Independente de quais sejam os motivos, não cabe a nenhuma pessoa julgar a dor e o sofrimento do outro. O comportamento de Hannah pode parecer inadequado, mas apenas dessa forma para, dentro da ficção, a discussão sobre o tema se tornar válida e real. Acima de tudo, fazê-la de maneira relevante, expondo um assunto que a sociedade insiste em ignorar por pura conveniência, pois não quer aceitar o fato de que a base familiar tem se deteriorado com o passar dos anos, e quanto mais precoce for a educaçao e conscientização sobre o tema, mais próximos os jovens estarão das comunidades aos quais estão inseridos, e melhor preparados estarão para evitar a repetição e reprodução desses abusos no futuro, pois o tema é igualmente real na sociedade adulta nos diferentes ambientes sociais e profissionais.
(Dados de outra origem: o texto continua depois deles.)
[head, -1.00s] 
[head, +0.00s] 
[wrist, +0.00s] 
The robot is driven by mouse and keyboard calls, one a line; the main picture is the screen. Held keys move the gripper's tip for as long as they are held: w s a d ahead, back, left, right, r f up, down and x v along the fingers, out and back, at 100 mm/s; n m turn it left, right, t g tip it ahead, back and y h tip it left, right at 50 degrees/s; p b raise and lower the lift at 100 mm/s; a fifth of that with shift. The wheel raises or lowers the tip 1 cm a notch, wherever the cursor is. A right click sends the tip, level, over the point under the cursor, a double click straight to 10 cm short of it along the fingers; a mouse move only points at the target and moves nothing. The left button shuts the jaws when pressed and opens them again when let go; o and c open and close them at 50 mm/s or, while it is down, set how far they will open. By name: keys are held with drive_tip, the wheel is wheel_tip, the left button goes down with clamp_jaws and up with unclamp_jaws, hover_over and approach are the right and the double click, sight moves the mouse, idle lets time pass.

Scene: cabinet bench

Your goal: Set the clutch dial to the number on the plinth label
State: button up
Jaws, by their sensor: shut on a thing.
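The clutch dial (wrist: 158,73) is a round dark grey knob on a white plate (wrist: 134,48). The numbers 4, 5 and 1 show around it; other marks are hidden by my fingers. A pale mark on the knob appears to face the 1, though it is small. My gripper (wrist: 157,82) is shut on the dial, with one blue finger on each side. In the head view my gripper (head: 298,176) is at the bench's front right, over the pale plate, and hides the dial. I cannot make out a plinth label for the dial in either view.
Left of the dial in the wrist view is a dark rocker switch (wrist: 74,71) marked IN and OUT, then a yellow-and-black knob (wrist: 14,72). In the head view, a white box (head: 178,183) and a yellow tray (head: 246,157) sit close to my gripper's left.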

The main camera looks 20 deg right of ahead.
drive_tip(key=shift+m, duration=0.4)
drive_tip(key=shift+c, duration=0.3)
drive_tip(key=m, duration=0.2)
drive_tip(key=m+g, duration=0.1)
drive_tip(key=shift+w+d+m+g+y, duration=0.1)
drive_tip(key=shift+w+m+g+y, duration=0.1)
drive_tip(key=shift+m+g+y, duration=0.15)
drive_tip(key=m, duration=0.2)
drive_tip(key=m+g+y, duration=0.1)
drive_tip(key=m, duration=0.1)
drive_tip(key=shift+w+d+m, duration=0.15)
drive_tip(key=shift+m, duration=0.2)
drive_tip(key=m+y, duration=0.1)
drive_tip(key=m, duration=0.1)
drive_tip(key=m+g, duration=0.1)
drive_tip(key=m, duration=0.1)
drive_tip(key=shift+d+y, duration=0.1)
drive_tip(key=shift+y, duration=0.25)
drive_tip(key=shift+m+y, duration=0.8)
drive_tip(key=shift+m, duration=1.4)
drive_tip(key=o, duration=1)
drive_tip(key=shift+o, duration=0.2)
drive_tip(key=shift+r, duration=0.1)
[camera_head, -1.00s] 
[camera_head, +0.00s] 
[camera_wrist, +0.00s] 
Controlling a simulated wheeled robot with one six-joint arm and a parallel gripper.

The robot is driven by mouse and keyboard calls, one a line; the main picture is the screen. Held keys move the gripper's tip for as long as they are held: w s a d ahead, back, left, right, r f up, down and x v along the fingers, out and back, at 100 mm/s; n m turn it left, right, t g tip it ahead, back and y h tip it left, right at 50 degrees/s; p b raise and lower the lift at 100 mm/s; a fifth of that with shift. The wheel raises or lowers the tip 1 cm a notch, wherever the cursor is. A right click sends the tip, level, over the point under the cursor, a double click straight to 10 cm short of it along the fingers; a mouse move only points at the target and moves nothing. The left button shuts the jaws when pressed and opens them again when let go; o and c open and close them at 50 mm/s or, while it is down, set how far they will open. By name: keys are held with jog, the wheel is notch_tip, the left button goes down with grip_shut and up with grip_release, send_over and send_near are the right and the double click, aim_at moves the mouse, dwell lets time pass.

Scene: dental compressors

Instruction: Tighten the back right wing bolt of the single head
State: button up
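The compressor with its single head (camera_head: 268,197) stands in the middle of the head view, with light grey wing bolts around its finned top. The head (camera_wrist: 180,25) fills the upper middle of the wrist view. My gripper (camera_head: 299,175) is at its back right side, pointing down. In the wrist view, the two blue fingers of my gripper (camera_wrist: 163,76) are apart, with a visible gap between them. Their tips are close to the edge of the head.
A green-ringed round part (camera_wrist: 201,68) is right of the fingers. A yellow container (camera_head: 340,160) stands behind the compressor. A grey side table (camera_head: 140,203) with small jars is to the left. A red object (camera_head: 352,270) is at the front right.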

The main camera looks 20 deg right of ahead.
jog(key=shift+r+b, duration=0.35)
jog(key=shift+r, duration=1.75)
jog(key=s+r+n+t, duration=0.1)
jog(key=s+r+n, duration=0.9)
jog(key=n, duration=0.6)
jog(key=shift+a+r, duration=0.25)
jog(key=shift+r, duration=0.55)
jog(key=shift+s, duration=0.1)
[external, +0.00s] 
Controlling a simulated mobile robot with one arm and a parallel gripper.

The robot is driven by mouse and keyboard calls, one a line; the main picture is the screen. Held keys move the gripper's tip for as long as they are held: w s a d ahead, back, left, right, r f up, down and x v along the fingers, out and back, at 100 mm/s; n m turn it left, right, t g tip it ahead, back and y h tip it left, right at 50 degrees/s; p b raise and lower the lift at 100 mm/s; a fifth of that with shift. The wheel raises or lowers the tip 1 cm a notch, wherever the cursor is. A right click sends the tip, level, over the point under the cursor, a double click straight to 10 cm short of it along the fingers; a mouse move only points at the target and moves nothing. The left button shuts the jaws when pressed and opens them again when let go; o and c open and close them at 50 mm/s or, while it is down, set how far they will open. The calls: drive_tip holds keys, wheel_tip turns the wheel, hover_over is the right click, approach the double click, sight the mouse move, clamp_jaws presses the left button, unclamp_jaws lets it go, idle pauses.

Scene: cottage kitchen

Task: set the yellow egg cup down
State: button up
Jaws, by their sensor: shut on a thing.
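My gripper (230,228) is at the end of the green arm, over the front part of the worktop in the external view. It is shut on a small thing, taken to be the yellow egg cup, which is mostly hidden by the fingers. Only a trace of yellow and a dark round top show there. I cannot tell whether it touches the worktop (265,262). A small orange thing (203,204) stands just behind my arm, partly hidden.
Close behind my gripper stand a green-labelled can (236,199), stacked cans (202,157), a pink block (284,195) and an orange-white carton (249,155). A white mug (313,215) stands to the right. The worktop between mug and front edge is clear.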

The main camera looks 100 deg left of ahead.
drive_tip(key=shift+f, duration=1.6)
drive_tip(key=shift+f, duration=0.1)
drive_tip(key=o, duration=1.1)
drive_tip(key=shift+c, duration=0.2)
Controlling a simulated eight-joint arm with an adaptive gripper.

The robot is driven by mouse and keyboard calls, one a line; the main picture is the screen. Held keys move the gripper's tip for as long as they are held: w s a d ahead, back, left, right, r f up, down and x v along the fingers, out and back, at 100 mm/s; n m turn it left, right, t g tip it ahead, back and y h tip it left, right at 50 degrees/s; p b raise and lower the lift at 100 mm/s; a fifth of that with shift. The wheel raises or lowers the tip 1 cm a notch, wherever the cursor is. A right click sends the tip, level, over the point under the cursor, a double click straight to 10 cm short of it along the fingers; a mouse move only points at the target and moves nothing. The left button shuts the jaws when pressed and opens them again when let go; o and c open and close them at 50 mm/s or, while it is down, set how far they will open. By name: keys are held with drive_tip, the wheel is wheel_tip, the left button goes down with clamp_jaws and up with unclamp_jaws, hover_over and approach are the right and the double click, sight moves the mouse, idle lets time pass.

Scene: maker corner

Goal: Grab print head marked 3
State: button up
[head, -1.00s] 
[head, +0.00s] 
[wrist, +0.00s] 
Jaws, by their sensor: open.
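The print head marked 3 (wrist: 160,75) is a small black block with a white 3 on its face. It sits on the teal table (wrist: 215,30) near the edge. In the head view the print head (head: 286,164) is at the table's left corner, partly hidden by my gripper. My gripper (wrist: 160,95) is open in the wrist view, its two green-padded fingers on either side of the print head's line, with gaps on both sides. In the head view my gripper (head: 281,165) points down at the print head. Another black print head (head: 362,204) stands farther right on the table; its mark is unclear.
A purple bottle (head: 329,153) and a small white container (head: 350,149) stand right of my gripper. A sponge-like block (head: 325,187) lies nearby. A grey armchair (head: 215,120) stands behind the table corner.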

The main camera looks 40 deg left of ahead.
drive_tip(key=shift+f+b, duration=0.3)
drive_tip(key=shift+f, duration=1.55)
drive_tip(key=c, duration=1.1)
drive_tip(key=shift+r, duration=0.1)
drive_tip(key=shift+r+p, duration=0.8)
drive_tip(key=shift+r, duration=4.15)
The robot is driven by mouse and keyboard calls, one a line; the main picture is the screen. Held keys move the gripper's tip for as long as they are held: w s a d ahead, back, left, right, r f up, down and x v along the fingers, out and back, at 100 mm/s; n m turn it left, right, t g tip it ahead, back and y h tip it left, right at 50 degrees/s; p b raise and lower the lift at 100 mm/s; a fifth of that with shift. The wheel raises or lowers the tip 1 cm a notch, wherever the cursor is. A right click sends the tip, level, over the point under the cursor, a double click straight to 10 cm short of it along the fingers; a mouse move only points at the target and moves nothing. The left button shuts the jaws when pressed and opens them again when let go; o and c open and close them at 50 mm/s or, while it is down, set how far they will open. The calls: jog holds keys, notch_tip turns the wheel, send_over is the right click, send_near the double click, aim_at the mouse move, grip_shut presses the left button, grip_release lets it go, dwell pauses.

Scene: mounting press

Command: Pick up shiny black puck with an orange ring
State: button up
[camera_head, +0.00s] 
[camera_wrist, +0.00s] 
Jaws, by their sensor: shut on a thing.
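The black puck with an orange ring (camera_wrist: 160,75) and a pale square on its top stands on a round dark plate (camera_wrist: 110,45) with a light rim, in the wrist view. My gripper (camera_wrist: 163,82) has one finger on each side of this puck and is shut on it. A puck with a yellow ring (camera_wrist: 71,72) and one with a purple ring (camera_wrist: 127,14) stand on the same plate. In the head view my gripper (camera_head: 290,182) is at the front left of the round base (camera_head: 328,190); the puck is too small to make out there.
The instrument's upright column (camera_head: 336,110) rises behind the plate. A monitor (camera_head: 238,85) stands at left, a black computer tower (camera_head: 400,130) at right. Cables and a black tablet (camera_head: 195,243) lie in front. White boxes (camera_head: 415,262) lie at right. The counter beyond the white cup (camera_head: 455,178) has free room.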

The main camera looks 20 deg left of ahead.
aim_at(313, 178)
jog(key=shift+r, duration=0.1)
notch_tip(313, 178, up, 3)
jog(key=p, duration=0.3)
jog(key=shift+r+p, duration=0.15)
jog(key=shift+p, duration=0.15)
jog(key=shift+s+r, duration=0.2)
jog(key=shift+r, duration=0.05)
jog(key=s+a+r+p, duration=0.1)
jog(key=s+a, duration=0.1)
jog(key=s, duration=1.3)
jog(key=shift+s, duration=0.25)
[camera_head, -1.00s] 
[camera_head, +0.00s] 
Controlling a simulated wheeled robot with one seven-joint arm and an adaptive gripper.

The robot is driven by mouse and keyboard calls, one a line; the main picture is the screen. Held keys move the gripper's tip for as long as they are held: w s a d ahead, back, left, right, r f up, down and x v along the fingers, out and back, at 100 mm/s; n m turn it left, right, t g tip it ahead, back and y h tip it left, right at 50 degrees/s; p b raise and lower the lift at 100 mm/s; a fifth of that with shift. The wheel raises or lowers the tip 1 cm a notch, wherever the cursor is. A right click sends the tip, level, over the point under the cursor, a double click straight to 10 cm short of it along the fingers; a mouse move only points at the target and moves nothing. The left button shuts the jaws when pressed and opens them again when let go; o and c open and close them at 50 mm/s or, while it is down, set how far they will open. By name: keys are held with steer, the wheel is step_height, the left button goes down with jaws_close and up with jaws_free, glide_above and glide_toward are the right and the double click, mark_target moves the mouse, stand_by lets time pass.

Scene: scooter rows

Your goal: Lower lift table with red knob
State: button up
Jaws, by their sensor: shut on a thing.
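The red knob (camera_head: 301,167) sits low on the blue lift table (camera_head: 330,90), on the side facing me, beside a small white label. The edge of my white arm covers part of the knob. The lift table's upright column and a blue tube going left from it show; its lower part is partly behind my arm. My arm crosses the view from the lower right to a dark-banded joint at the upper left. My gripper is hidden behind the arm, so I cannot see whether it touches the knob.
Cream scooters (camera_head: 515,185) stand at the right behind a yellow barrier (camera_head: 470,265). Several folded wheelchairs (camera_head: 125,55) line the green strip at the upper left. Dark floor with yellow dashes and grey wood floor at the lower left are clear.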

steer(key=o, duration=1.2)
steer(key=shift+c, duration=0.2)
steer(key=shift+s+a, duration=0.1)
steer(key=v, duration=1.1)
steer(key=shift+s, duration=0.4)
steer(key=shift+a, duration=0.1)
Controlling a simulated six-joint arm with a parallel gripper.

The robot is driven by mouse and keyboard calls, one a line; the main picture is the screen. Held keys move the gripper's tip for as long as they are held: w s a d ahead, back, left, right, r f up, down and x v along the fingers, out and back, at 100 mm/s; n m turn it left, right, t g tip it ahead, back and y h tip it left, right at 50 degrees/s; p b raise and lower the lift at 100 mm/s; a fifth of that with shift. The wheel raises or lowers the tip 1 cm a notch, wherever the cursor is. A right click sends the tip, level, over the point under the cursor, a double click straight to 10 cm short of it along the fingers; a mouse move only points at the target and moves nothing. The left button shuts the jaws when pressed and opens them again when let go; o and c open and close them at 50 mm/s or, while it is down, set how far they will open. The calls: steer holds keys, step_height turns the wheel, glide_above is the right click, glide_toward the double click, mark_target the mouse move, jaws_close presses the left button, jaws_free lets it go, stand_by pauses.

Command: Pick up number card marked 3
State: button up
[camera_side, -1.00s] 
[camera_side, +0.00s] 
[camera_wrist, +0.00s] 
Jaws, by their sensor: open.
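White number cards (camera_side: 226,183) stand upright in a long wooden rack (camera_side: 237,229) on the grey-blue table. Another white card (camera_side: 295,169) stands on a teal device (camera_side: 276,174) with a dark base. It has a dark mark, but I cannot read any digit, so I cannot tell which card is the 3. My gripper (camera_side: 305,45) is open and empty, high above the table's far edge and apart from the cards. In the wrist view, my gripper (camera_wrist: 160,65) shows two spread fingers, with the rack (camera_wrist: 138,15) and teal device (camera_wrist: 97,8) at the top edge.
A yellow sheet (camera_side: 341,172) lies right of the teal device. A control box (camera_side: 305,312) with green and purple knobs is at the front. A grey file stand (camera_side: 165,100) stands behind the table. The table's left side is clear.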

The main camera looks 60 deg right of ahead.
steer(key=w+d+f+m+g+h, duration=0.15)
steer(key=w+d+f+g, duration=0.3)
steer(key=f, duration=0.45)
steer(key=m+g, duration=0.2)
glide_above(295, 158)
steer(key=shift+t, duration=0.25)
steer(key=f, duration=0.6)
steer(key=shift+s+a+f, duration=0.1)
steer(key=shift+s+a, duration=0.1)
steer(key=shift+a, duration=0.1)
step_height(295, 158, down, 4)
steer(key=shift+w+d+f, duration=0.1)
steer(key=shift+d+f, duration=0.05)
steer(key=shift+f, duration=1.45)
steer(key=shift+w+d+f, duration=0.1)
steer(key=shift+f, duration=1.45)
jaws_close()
Infelizmente a série foi vulgarmente associada ao hoax da Baleia Azul, naquela velha e sistemática situação de se confundir a ficção com a realidade, tanto que a Netflix de sentiu obrigada a incluir uma mensagem de aviso e esclarecimento de conteúdo à audiência em todos os episódios da série para satisfazer os conservadores, fortalecendo a ausência dos mesmos na participação familiar, isentando a sí próprios da responsabilidade à informação e ao controle do acesso, algo que cabe muito mais a eles do que ao veículo de transmissão. Uma contradição explícita à proposta principal da série: transformar o material em oportunidade de abertura ao diálogo e ao debate sobre o assunto.